Task:
What is wanted is an exact restatement of the lines from the one with "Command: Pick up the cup" through the one with "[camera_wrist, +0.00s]", both included, and of no other lines.

_ _ _ _ _ _ _

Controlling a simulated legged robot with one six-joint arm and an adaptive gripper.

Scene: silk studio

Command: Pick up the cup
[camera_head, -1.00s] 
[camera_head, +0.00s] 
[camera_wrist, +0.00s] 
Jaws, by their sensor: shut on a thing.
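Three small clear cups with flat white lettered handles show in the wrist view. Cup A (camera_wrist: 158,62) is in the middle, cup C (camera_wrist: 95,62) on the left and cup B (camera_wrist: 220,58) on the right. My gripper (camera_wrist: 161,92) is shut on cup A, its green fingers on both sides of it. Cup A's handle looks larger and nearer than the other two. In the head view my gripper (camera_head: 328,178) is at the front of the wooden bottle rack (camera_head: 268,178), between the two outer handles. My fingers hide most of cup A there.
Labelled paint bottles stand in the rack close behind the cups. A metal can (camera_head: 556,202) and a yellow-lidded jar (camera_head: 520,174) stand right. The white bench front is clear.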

_ _ _ _ _ _ _

Solution to the problem:
Command: Pick up the cup
[camera_head, -1.00s] 
[camera_head, +0.00s] 
[camera_wrist, +0.00s] 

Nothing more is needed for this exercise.